Leah Greenblatt over at Entertainment Weekly gives the film its highest score on Metacritic with an 83. She writes, “At just over 120 minutes, though — a blink in Marvel time — this Ant-Man is clever enough to be fun, and wise enough not overstay its welcome. Who better understands the benefits, after all, of keeping it small?”
Molly Freeman at ScreenRant gives the movie an 80. She says, “Ant-Man and the Wasp: Quantumania is a solid start to the MCU’s Phase 5, working well to serve Scott Lang’s story and introduce the menacing Kang.”
Alonso Duralde at TheWrap gives the film a 72. He pens, “Quantumania may not swing for the fences as ambitiously as recent entries like Wakanda Forever or Doctor Strange in the Multiverse of Madness, but it does take the wildly disparate tones and plot threads that are seemingly endemic to this series and turn them into an entertainingly cohesive whole. To be continued, obviously.”
Mike Ryan at UpRoxx gives the movie a 60. He says, “With Ant-Man and the Wasp: Quantumania, like I said, I think Peyton Reed has given us an installment that, with the material that has to be introduced, is about the best version this could be. But I found myself missing the more grounded and funny world of Scott Lang that the prior movies had set up. You know, being a palette cleanser is a good thing.”

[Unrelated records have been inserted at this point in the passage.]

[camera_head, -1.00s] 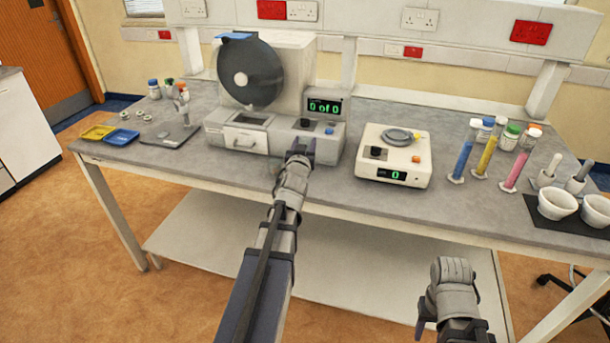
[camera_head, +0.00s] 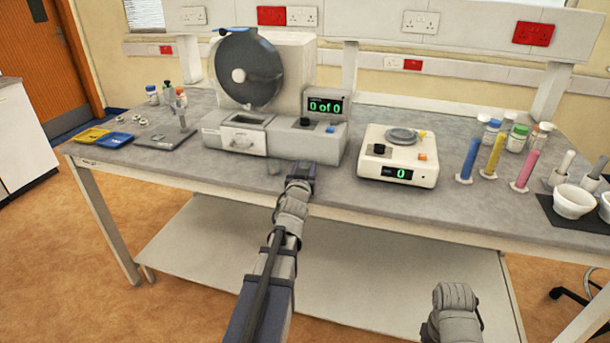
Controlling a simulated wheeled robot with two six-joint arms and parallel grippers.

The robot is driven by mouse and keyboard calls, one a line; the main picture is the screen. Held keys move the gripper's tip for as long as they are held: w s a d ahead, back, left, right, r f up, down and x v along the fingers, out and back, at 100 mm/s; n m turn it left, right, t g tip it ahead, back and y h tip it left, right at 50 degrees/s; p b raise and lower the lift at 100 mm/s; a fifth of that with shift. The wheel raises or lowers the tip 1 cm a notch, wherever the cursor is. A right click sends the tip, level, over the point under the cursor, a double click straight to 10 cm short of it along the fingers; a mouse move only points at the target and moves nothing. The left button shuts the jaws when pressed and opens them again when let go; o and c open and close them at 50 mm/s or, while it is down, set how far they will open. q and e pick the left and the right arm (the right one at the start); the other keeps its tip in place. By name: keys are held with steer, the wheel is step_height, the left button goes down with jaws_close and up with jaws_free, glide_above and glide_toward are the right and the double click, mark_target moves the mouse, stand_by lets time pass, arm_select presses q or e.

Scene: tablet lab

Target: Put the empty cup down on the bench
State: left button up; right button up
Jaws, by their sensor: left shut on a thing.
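My left gripper (camera_head: 303,171) is over the front part of the bench (camera_head: 345,192), just in front of the grey machine. It is shut on a thing, taken to be the empty cup, which the gripper and wrist mostly hide. A small, faint greyish shape (camera_head: 273,168) shows just left of the gripper; I cannot tell whether it is part of the cup. Whether the cup touches the bench is hidden.
The grey machine (camera_head: 222,135) with a dark disc and "0 of 0" display stands behind my left gripper. A white balance (camera_head: 397,155) reading 0 stands to the right. Coloured cylinders, bottles and a white mortar (camera_head: 573,202) are further right. Yellow (camera_head: 92,135) and blue trays lie left.

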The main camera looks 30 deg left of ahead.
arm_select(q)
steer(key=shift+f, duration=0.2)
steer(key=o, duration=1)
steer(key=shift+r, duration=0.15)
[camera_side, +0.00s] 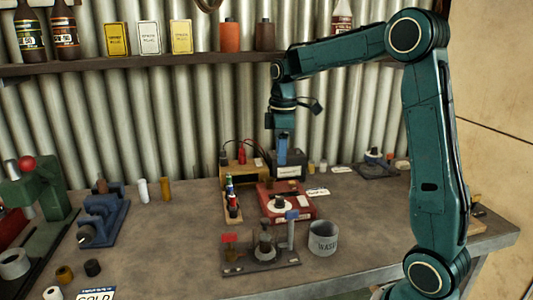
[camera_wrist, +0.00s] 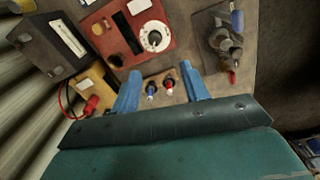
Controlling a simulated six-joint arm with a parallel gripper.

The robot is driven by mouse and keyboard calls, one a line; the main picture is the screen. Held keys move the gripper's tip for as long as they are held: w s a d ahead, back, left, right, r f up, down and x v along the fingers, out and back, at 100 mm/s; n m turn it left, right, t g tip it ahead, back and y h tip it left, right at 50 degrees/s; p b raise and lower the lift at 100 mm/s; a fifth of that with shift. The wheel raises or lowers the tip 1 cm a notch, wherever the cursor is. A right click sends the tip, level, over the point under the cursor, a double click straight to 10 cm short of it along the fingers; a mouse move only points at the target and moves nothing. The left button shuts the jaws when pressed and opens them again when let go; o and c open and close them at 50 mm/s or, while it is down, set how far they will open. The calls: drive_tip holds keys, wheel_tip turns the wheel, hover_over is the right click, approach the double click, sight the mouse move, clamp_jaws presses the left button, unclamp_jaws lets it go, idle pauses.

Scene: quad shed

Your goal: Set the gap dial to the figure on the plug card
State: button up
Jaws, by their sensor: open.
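A red box (camera_side: 290,207) with a round white dial (camera_side: 280,203) sits on the bench. Small white cards (camera_side: 317,192) lie right of the box; no figure is readable, and I cannot tell which is the plug card. My gripper (camera_side: 290,162) points down behind the red box, apart from the dial. In the wrist view, my gripper (camera_wrist: 161,70) has its blue fingers spread and nothing clamped between them.
A yellow box (camera_side: 240,175) with a red clip and a dark box (camera_side: 288,170) stand behind. In front are a tool stand (camera_side: 262,262) and a wash tin (camera_side: 323,238). The front-left bench is partly clear.

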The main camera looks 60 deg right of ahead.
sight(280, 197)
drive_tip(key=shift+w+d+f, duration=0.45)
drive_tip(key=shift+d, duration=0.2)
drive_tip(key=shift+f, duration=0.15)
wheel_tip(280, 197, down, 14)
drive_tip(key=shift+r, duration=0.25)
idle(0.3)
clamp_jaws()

Kevin Harley at Total Film also gives the film a 60. He says, “CGI/saga-building issues aside, the MCU’s fun sci-fi getaway stretches Ant-Man and answers any Multiverse niggles. Majors’ menace focuses the attention fiercely.”
Johnny Oleksinski at New York Post dunked on the film giving it a 50. He wrote, “Sorry to Raid on your parade, “Ant-Man” fans, but the third chapter is a pile of dirt.”
Soren Andersen from The Seattle Times gave the film a 38. Andersen wrote, “‘I’m tired.’ — Overheard from a member of the audience at the end of the seemingly endless closing credit crawl at the critic’s screening for Ant-Man and The Wasp: Quantumania. – I hear you, lady. Believe me, I hear you.”
Justin Chang of the Los Angeles Times gave the film a 30. He wrote, “The moments of wit and feeling that occasionally steal into the frame. . .feel like emotional outliers in a flat, inexpressive void.”
Barry Hertz at The Globe and Mail gave the film its worse score on Metacritic with a 23. He states, “Coloured wall-to-fake-wall with cheap-looking CGI, the film looks like it was shot from inside the guts of a first-generation iPhone – there is an aesthetic emptiness to it all that is soul-crushing.”
According to Box Office Pro, the film is expected to make between $96 and $131 million in its opening weekend and go on to have a total domestic gross somewhere between $249 and $347 million.
However, while making these predictions Box Office Pro noted, “Expectations should be managed when it comes to box office prospects until there’s a clearer sense of quality and audience reception.”
Factoring in inflation, the opening weekend gross would be a $72.2 million opening weekend and a $227.4 million total domestic gross. Global gross would be $654.84 million.
Ant-Man and the Wasp surpassed the first film at the box office. It had an opening weekend of $75.8 million and a total domestic gross of $216.6 million. It’s worldwide box office gross was $623.1 million.
With inflation it would be a $90.3 million opening weekend and a $258.06 million total domestic gross. It’s global gross would clock in at $742.36 million.
What do you make of these reviews? Do you think they will affect Quantumania’s box office grosses?